We need strategic plans; we need strategic planning. If you look at the critical research assessing assistance to democracy, you'll see this is one of the issues that's raised. I think Canada could do something useful by doing this kind of research. And if we were to do so, if we were to start establishing these kinds of plans, I think we could deal with one of the most telling criticisms of the work in assistance to democratic development: the lack of coordination among donors, including the duplication of effort and neglect of important elements in the process of democracy-building.
The third thing I think we could do here is establish a training program for practitioners, or for people who want to make careers in this field, in the delivery of democracy assistance. I don't mean this just for Canadians; there is a need for a program of this kind on an international basis. Think about the large number of donors and practitioners. What I'm suggesting is that they need some help, some special training to do their work well.

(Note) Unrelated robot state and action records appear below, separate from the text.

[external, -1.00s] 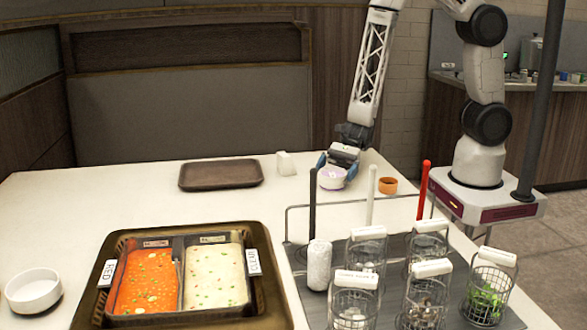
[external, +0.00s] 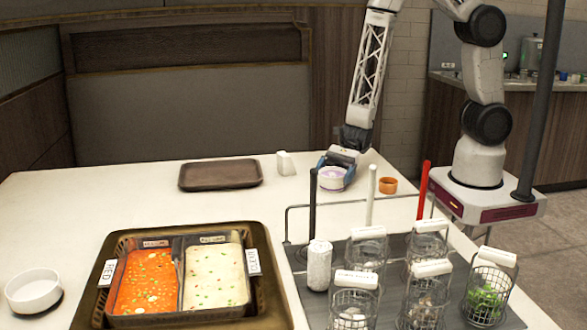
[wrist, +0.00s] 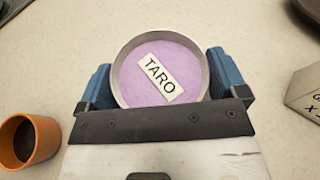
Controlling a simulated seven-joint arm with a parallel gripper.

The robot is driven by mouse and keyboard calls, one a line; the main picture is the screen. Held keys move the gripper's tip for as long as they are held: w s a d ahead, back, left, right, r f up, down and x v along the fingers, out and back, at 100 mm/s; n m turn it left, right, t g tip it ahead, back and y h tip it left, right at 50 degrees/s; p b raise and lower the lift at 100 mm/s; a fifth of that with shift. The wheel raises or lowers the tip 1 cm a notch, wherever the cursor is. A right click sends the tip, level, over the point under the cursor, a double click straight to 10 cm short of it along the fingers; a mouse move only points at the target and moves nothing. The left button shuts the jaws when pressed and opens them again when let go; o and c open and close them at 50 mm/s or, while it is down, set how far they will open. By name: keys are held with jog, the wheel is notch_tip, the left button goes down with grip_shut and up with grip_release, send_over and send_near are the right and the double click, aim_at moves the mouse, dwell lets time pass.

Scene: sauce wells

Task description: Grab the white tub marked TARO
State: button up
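The tub marked TARO (wrist: 190,50) has a pale round rim and lilac contents, with a white TARO label lying on top. In the external view the tub (external: 332,184) stands on the white table near its far right end. My gripper (wrist: 158,75) is down around it, with one blue finger on each side of the rim. The fingers are set wide and look very close to the tub's sides; any contact is hard to make out. In the external view my gripper (external: 336,172) hides part of the tub.
An orange cup (external: 388,186) stands just right of the tub. A brown tray (external: 221,174) and a small white block (external: 285,163) are to the left. A wire rack with upright handles (external: 371,195) and several baskets stands in front. A two-part soup pot (external: 258,290) is front left.

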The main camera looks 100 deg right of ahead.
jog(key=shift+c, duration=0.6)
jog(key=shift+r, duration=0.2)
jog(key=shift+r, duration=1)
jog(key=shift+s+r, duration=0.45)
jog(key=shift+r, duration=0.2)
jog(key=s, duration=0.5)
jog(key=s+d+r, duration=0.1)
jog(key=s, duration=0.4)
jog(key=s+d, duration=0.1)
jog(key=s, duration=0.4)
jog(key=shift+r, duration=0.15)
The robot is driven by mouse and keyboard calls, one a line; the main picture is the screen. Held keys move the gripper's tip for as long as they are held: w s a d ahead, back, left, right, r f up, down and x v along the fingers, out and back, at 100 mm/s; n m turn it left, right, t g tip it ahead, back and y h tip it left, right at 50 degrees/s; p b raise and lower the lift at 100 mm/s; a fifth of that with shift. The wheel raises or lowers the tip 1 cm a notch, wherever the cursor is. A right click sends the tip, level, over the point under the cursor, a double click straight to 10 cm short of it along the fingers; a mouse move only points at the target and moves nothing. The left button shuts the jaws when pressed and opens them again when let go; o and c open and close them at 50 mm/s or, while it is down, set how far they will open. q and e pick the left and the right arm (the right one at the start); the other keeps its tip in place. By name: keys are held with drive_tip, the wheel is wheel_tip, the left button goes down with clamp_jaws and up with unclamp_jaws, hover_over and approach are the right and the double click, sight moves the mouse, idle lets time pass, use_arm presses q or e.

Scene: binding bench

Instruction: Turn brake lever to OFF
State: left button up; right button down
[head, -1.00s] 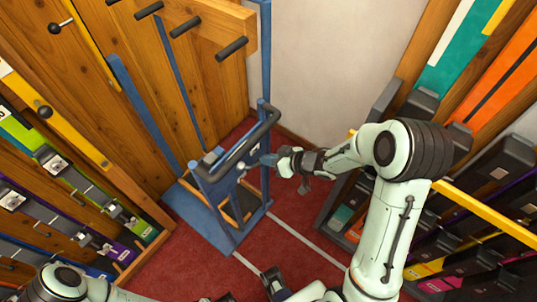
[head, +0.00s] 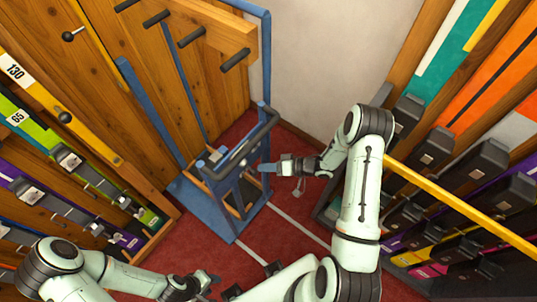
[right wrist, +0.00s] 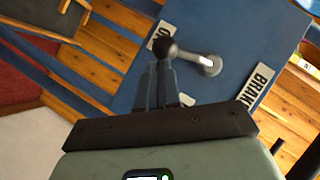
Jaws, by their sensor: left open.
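The brake lever (right wrist: 190,57) shows in the right wrist view as a short grey arm with a black ball knob, on a blue panel (right wrist: 225,25). Its knob lies over a white label (right wrist: 154,41) starting with "O"; the rest is hidden. In the head view my right gripper (head: 265,168) is beside the blue stand. My left gripper (head: 207,281) is open and empty, low in the view.
The blue stand (head: 213,208) with a dark curved handle (head: 262,131) stands on red carpet (head: 290,245). Wooden racks with pegs (head: 235,60) rise behind and left. A rack with a yellow rail (head: 450,200) is close on the right of my right arm.

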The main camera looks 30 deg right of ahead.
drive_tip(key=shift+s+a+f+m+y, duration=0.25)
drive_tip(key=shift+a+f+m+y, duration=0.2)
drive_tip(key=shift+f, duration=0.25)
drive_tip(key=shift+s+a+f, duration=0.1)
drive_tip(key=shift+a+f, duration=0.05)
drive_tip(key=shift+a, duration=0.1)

In this respect, the one final comment I want to make is that from my observations in the field, and from what I've learned in research about what other Canadian practitioners are doing, our way of working with recipient countries has been pretty effective. I don't want to claim there's a uniquely Canadian approach, but I do think there are more or less effective ways of delivering this kind of assistance, and ours has been consistently effective. We're widely seen to be more sensitive to distinctive conditions in recipient countries, more open to local advice and engagement, and more inclusive in our relations with partners.
I think I'll stop there with my general comments.
I understand that the document I prepared on what we've been doing in the Ukraine has been circulated, so I'd be happy to answer any questions. In explanation, much of what I've had to say to you here comes not just from my examination of the literature of this field, but also from my own work in the field in the Ukraine over the past nine years.